Massie revives push to end Department of Education

by mcardinal

Willie R. Tubbs, FISM News

Rep. Thomas Massie (R-Ky.) has not advocated for a national divorce, but he certainly shares Georgia Republican Rep. Marjorie Taylor Greene’s desire to shrink the federal government by at least one rather large department. 

This week, as media pundits and politicians wrestled with Greene’s recommendation that the nation subdivide itself into blue and red affinity states, Massie reminded the nation that for several years he has sought to end the Department of Education. 

“I attended public school from the first grade until my senior year of high school, as did my wife and our four children,” Massie tweeted late last week. “I am pro-education. That’s why I introduced HR 899, a bill to eliminate the US Department of Education. Get the Feds out of our classrooms.”

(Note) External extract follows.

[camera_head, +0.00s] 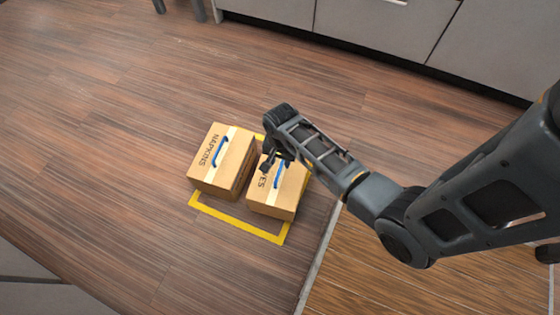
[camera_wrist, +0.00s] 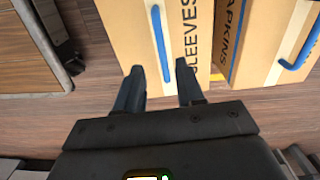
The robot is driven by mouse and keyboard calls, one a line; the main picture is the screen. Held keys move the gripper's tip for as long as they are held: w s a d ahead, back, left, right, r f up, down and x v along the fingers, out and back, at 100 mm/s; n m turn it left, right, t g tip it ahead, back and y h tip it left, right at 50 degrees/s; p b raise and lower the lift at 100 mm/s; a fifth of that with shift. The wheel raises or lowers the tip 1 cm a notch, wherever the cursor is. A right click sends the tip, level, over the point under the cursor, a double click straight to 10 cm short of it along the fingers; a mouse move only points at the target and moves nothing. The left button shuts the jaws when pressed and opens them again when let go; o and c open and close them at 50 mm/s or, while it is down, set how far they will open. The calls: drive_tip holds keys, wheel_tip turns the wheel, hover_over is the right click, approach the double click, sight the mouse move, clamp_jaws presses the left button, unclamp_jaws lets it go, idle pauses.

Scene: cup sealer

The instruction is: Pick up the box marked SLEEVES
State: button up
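The SLEEVES box (camera_head: 275,199) is a brown cardboard box with a pale tape strip and a blue handle on top. In the head view it stands on the floor, its upper part partly hidden by my gripper. In the wrist view the SLEEVES box (camera_wrist: 128,27) is at the top, with its label and blue handle (camera_wrist: 161,45) in sight. My gripper (camera_wrist: 161,88) is open, its two dark fingers apart and pointing towards the box, with the handle's lower end between and beyond them. Nothing is held. In the head view my gripper (camera_head: 270,161) is over the box's far part.
A similar box marked NAPKINS (camera_head: 209,178) stands close on the left, also with a blue handle. A yellow outline (camera_head: 240,225) on the floor surrounds both boxes. Grey cabinets (camera_head: 375,30) line the back. Floor to the left is clear.

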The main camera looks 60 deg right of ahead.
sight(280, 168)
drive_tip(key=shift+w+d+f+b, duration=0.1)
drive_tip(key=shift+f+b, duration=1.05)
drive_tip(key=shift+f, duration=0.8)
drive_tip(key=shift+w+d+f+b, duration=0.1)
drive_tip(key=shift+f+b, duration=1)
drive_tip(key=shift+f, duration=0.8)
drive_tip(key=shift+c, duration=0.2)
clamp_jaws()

HR 899 is nothing if not concise and requires little in the way of expert analysis. Massie’s bill reads, in its entirety, “The Department of Education shall terminate on December 31, 2023.”

Massie made a similar effort last Congress and failed. This time, Massie and his 17 co-sponsors likely have the votes to get the bill to the Senate, but it will almost certainly proceed no further. 

Ultimately, this will stand as the latest effort by Republicans to force Democrats and President Joe Biden to show their true leanings on various socio-political matters. 

Conservatives are banking that Biden will throw his support behind the Department of Education, which will allow Republicans to label the president as supportive of an expensive department that has achieved little. 

“Bureaucrats in Washington should not be in charge of our children’s intellectual development,” Massie tweeted Thursday. 

President Joe Biden has made no secret of his desire to go in precisely the opposite direction as Massie recommends. 

According to the Department of Education, last year the federal government appropriated $76.4 billion to the department. Biden has requested $88.3 billion in discretionary spending for 2023. 

The money, according to a presentation from the department, will be used to recruit educators and increase services aimed at “meeting the social, emotional, mental health, and academic needs” of students. 

Republicans have long contended that the Department of Education has had a negative effect on the nation’s education systems. In 2019, the Federalist, citing a Government Accountability Office study, labeled the department a failure.